There are no doomsday proclamations here, but there is no way Toney not attending this week’s minicamp is a good thing for him or the Giants. Only a handful of players did not participate, and not everyone’s circumstance is alike. Clearly, Toney does not believe it is incumbent upon him at this particular time to get in the good graces of Brian Daboll and the new coaching staff
“I feel like it’s very shortsighted,’’ Amani Toomer, the leading receiver in Giants history, told The Post on Thursday. “Especially with a new coach and a whole new staff. I would tell him, ‘Get your butt in.’ … I wouldn’t say, ‘Get your butt in.’ … I’d say, ‘I think it’s a great idea for you to get to know everybody around you so not only can you feel comfortable with them, they can start to feel comfortable around you.’ You don’t want people’s mind racing, wondering where your mind’s at.’’
While playing for the Giants, Toomer’s high-profile teammates, Plaxico Burress and Jeremy Shockey, did not show up for the offseason regimen. The Giants wanted these players around but knew they would be in shape and ready to produce once they arrived.
“If you’re a veteran and you know the system and you know everything, you don’t have to show up.’’ Toomer said. “Toney is not a veteran. He doesn’t know how to play in this league yet. Somebody who says, ‘Dude, lighten up, it’s voluntary,’ does not understand the NFL. Nothing’s voluntary. It’s voluntary you go out there every day and prove what you can do.’’
For those who point to Daboll’s tepid reaction to Toney’s absence as evidence the first-year head coach is cool with this no-show, forget it. He stressed, more than once, “this is a voluntary camp,’’ but he would not dismiss the importance of what is taking place at the team facility.
When club officials stray from this rhetoric, they get slapped down. Two years ago, the NFL sent a letter to Tom Coughlin, then the Jaguars’ executive vice president of football operations, warning him to cease and desist. Coughlin’s indiscretion? He said he was disappointed not every player was participating in the offseason workout program. At the time, the just two Jaguars players not in attendance were star cornerback Jalen Ramsey and linebacker Tevin Smith.

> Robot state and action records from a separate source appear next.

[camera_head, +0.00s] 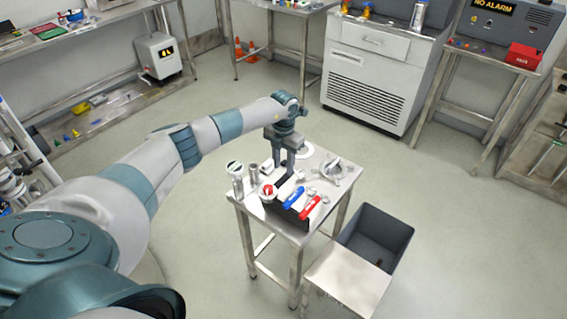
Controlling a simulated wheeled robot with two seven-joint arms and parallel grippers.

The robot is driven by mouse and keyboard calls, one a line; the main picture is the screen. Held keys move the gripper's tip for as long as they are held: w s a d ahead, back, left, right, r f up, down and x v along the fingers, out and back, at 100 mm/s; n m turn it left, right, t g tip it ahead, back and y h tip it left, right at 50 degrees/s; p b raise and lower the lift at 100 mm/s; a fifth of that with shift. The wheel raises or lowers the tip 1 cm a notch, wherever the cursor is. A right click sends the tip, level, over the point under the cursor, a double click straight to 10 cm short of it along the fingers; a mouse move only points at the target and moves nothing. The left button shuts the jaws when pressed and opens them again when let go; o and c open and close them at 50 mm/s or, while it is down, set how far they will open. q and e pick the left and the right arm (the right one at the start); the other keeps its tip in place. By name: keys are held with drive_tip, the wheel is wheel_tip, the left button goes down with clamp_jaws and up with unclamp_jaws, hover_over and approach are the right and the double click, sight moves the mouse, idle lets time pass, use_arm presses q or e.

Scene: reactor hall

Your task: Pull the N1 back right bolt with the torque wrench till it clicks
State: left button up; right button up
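My left gripper (284,172) points down over the small steel table (322,222), above the back of a black box or block (291,214). Its two fingers look spread, with a gap between them. A blue-handled tool (294,197) and a red-handled tool (311,207) lie at the front of the black block. I cannot tell which thing is the torque wrench. A silver flanged fitting (334,168) stands at the table's back right. The N1 label and single bolts are too small to make out. My right gripper is not in view.
A grey open bin (378,235) stands right of the table. A grey cabinet (372,75) is behind.

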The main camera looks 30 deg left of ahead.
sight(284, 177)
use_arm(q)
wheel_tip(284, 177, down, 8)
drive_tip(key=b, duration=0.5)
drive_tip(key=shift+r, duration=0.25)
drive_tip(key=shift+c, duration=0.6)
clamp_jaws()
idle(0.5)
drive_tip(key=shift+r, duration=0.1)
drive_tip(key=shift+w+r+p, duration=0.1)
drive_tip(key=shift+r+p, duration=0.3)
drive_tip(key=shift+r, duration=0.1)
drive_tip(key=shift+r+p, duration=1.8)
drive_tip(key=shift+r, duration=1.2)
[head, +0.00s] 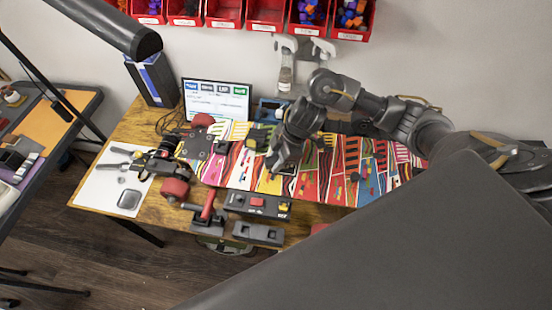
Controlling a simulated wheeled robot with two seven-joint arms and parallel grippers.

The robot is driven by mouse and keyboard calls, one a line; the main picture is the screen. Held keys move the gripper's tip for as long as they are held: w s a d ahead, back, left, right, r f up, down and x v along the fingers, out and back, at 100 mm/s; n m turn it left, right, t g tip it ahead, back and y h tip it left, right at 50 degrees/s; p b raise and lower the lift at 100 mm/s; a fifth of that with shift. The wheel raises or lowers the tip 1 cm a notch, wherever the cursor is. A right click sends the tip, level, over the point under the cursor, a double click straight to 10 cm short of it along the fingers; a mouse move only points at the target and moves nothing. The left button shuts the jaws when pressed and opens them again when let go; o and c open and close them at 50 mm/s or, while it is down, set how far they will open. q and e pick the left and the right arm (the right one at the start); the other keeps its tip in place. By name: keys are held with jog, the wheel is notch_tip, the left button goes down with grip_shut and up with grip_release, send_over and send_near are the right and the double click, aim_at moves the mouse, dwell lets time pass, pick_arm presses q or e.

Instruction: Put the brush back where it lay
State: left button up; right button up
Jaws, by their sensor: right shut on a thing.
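My right gripper (279,172) comes in from the right and points down over the left-middle part of the brightly patterned board (341,172). It is shut on a thing that I take to be the brush. The thing is mostly hidden by the fingers and too small to make out. I cannot tell whether it touches the board. The board lies along the wooden table (150,218), with a truck and red wheels (175,190) at its left end. My left gripper is not in view.
A white mat (101,190) with tools lies at the table's left. A black unit with a red switch (257,202) and a red-handled tool (207,206) stand at the front edge. A screen (216,100) stands behind; red bins (225,12) hang above.

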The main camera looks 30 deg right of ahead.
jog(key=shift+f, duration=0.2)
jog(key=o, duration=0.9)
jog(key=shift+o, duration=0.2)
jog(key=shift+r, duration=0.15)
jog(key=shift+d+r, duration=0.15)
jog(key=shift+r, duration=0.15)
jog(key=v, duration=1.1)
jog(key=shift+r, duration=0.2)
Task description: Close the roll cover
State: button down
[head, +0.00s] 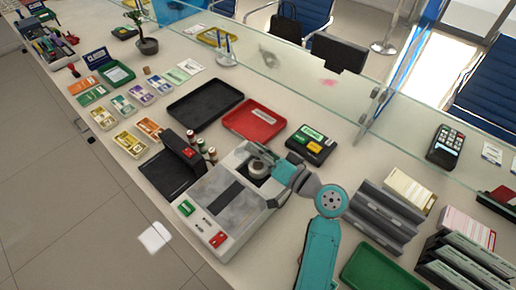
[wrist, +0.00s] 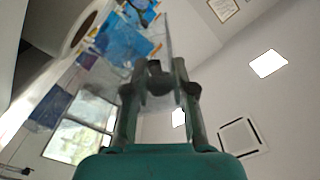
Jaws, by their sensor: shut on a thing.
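The grey-white machine (head: 215,205) stands on the counter, with a dark slot panel across its top. A round roll (head: 258,169) shows in the opening at its far right end. The roll cover (head: 240,155) seems to be the pale part beside the roll; my gripper and wrist partly hide it, and its exact angle is hard to tell. My gripper (head: 262,152) is at this far end, just beyond the roll, fingers closed in on the cover's edge. In the wrist view my gripper (wrist: 155,75) points upward, with a small dark part between the fingers.
A grey file rack (head: 380,218) and a green tray (head: 375,270) are to the right. A glass screen (head: 300,85) runs behind.

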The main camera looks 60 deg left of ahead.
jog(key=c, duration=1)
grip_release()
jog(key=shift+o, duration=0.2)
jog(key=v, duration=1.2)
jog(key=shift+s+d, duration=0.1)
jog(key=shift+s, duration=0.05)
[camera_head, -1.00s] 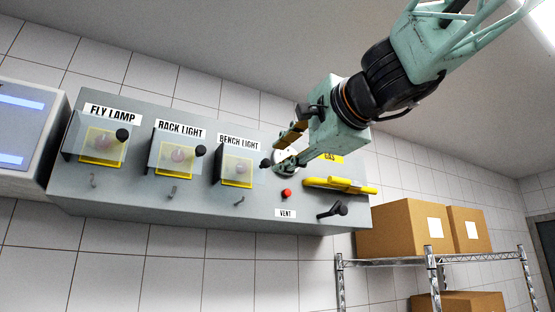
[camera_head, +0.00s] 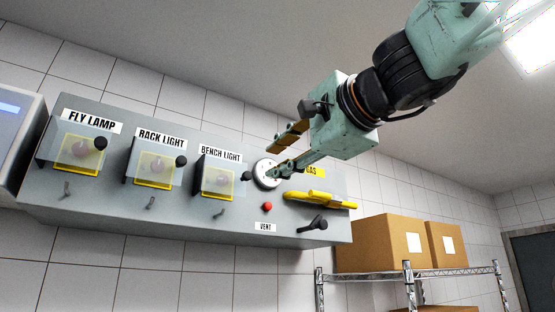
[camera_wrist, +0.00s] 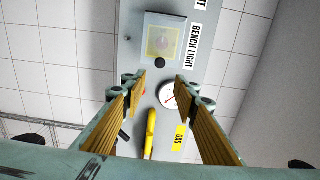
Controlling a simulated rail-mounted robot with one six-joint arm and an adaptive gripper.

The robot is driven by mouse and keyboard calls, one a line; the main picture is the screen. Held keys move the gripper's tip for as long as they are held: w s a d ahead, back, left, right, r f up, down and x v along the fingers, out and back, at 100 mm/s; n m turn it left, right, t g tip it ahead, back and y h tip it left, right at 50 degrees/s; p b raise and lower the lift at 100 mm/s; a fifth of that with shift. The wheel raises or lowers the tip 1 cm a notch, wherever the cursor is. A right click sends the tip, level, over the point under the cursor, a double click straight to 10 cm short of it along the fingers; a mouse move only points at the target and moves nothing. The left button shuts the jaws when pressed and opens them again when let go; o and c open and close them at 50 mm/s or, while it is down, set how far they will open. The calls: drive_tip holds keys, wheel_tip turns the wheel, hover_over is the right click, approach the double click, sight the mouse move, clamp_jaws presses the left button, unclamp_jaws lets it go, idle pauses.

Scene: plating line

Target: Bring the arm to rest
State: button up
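My gripper (camera_head: 276,155) is in front of the upper right part of the grey control panel (camera_head: 120,225), near the round white gauge (camera_head: 267,174). In the wrist view my gripper (camera_wrist: 160,88) is open, with its two yellow-padded fingers well apart and nothing between them but the panel beyond. The gauge (camera_wrist: 168,95) shows close to the right finger in that view. The yellow gas handle (camera_wrist: 151,133) also shows between the fingers, farther down. In the head view my arm reaches in from the upper right.
The panel carries covered switches labelled FLY LAMP (camera_head: 83,147), RACK LIGHT (camera_head: 154,166) and BENCH LIGHT (camera_head: 221,178). A red button (camera_head: 267,207), the yellow gas handle (camera_head: 320,200) and a black lever (camera_head: 313,224) are below the gripper. Boxes (camera_head: 380,245) stand on a wire shelf (camera_head: 440,273) at right.

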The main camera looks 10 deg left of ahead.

“Those who have everything given to them become lazy, selfish and insensitive to the real values of ‘team,’ ’’ Coughlin, the former Giants’ two-time Super Bowl-winning coach, said at the time. “It’s not about rights and privileges. It’s about obligations and responsibility, and the question is, ‘Can we count on you?’ ”
The Giants do not know if they can count on Toney. His rookie season was turbulent — too-often injured, containing scant teases as to his immense physical ability. If he feels urgency to take a quantum leap forward, staying away from the team is an unusual way to express these feelings. All this might be rendered moot in a few months if Toney is killing it in training camp. But for the here and now, he is not helping himself, or his team.
“When this thing goes down and people start to turn on you, don’t be like, ‘I didn’t know, why are they so mean to me?’ ” Toomer said. “You’re not giving yourself any wiggle room, basically.
“Bottom line, if I have a new coach, I’m there every day.’’
Bottom line, Toney has not been there, any day.